:: To do ::
Below are some entries. Output each one exactly as it appears.

━━━━━━

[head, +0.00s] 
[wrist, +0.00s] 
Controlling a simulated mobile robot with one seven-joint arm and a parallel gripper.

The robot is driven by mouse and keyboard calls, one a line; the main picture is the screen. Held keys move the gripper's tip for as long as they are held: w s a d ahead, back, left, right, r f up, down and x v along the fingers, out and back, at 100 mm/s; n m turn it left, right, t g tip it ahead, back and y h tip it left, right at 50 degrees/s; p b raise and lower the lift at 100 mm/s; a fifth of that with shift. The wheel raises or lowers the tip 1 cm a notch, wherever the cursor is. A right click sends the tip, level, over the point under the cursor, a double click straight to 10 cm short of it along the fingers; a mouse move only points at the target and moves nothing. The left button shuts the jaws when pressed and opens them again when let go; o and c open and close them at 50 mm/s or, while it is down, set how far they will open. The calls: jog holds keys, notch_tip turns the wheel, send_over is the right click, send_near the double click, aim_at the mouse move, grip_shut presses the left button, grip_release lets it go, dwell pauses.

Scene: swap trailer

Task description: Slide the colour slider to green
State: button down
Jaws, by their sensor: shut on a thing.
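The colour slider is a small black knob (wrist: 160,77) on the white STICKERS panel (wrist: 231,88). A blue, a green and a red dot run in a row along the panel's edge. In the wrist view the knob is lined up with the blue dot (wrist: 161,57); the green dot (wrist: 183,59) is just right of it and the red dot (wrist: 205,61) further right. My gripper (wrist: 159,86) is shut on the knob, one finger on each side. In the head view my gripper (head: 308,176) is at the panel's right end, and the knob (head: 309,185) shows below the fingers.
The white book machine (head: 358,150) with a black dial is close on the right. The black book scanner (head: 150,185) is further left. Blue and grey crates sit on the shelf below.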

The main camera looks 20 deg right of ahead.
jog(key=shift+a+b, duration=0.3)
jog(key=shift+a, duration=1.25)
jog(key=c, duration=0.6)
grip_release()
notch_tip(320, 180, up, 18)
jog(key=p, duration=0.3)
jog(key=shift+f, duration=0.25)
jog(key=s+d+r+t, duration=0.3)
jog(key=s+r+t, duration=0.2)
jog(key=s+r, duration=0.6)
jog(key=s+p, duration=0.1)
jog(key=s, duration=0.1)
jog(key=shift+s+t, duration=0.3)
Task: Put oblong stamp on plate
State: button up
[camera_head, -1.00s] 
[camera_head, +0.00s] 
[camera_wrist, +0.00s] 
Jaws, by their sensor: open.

━━━━━━

:: Result for this task ::
[head, +0.00s] 
[wrist, +0.00s] 
Controlling a simulated mobile robot with one seven-joint arm and a parallel gripper.

The robot is driven by mouse and keyboard calls, one a line; the main picture is the screen. Held keys move the gripper's tip for as long as they are held: w s a d ahead, back, left, right, r f up, down and x v along the fingers, out and back, at 100 mm/s; n m turn it left, right, t g tip it ahead, back and y h tip it left, right at 50 degrees/s; p b raise and lower the lift at 100 mm/s; a fifth of that with shift. The wheel raises or lowers the tip 1 cm a notch, wherever the cursor is. A right click sends the tip, level, over the point under the cursor, a double click straight to 10 cm short of it along the fingers; a mouse move only points at the target and moves nothing. The left button shuts the jaws when pressed and opens them again when let go; o and c open and close them at 50 mm/s or, while it is down, set how far they will open. The calls: jog holds keys, notch_tip turns the wheel, send_over is the right click, send_near the double click, aim_at the mouse move, grip_shut presses the left button, grip_release lets it go, dwell pauses.

Scene: swap trailer

Task description: Slide the colour slider to green
State: button down
Jaws, by their sensor: shut on a thing.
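The colour slider is a small black knob (wrist: 160,77) on the white STICKERS panel (wrist: 231,88). A blue, a green and a red dot run in a row along the panel's edge. In the wrist view the knob is lined up with the blue dot (wrist: 161,57); the green dot (wrist: 183,59) is just right of it and the red dot (wrist: 205,61) further right. My gripper (wrist: 159,86) is shut on the knob, one finger on each side. In the head view my gripper (head: 308,176) is at the panel's right end, and the knob (head: 309,185) shows below the fingers.
The white book machine (head: 358,150) with a black dial is close on the right. The black book scanner (head: 150,185) is further left. Blue and grey crates sit on the shelf below.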

The main camera looks 20 deg right of ahead.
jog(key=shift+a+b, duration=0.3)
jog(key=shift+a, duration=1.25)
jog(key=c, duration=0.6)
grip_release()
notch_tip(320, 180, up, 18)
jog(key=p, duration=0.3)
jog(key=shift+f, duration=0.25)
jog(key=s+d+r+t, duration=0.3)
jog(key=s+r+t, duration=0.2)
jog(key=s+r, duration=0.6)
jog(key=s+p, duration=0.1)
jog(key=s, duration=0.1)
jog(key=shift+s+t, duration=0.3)
Task: Put oblong stamp on plate
State: button up
[camera_head, -1.00s] 
[camera_head, +0.00s] 
[camera_wrist, +0.00s] 
Jaws, by their sensor: open.

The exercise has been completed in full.